Description of the task: Reproduce the data below in full and exclude every picture.

Data lines:
↓↓↓

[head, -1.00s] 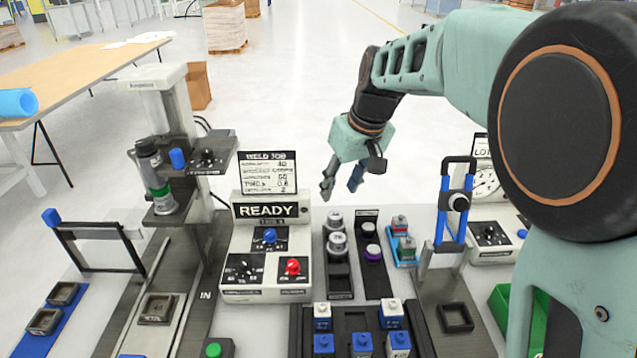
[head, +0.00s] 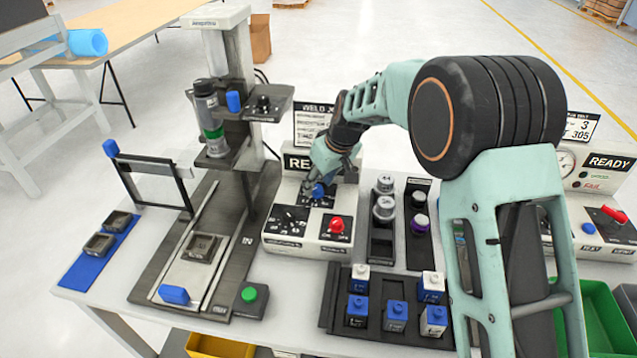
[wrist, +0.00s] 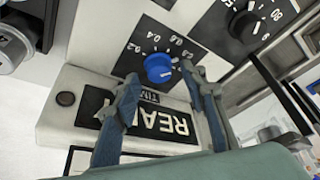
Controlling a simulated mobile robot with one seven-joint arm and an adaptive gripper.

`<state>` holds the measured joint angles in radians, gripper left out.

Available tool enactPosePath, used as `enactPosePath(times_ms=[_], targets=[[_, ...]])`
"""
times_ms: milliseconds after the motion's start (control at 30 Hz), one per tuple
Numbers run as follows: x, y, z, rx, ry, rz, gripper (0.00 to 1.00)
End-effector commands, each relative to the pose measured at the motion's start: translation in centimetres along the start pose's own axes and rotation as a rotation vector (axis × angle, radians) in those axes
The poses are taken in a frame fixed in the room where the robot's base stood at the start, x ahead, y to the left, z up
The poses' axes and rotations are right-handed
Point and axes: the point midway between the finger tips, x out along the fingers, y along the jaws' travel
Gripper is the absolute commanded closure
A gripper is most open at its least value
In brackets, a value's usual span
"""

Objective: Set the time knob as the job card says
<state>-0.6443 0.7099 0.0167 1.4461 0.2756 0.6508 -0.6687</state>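The blue time knob (head: 318,191) is on the front panel of the welder control box (head: 283,243). The wrist view shows the knob (wrist: 158,68) with a printed scale around it that includes 0.2, 0.4, 0.6 and 0.8. I cannot make out its exact setting. My gripper (wrist: 160,73) is open, with one finger on each side of the knob and a visible gap on both sides. In the head view my gripper (head: 326,178) is over the knob and partly hides it. The job card (head: 309,124) behind the box is partly hidden by my arm.
A red knob (head: 337,225) and a black dial (head: 291,217) are close below the blue knob. The READY display (wrist: 165,122) is by the fingers. Racks of grey-capped cylinders (head: 384,207) stand to the right, and a press (head: 215,60) stands to the left.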

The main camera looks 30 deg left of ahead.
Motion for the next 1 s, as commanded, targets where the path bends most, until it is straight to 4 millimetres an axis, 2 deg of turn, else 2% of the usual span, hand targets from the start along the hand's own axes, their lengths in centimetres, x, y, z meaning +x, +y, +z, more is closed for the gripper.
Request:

↑↑↑

The result:
[head, -1.00s] 
[head, +0.00s] 
[wrist, +0.00s] 
Controlling a simulated mobile robot with one seven-joint arm and an adaptive gripper.

`<state>` holds the measured joint angles in radians, gripper left out.

Available tool enactPosePath, used as `enactPosePath(times_ms=[_], targets=[[_, ...]])`
"""
times_ms: milliseconds after the motion's start (control at 30 Hz), one per tuple
Numbers run as follows: x, y, z, rx, ry, rz, gripper (0.00 to 1.00)
End-effector commands, each relative to the pose measured at the motion's start: translation in centimetres along the start pose's own axes and rotation as a rotation vector (axis × angle, radians) in those axes
The poses are taken in a frame fixed in the room where the robot's base stood at the start, x ahead, y to the left, z up
The poses' axes and rotations are right-handed
Point and axes: the point midway between the finger tips, x out along the fingers, y along the jaws' travel
Gripper is the absolute commanded closure
A gripper is most open at its least value
In brackets, a value's usual span
"""

Objective: Set the time knob as the job card says
<state>-0.6443 0.7099 0.0167 1.4461 0.2756 0.6508 -0.6687</state>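The blue time knob (head: 318,191) is on the front panel of the welder control box (head: 283,243). The wrist view shows the knob (wrist: 158,68) with a printed scale around it that includes 0.2, 0.4, 0.6 and 0.8. I cannot make out its exact setting. My gripper (wrist: 160,73) is open, with one finger on each side of the knob and a visible gap on both sides. In the head view my gripper (head: 326,178) is over the knob and partly hides it. The job card (head: 309,124) behind the box is partly hidden by my arm.
A red knob (head: 337,225) and a black dial (head: 291,217) are close below the blue knob. The READY display (wrist: 165,122) is by the fingers. Racks of grey-capped cylinders (head: 384,207) stand to the right, and a press (head: 215,60) stands to the left.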

The main camera looks 30 deg left of ahead.
Motion for the next 1 s, as commanded, targets where the path bends most, until it is straight to 4 millimetres an axis, 2 deg of turn, else 2% of the usual span, hand targets from the start along the hand's own axes, their lengths in centimetres, x, y, z meaning +x, +y, +z, more is closed for the gripper.
Request:

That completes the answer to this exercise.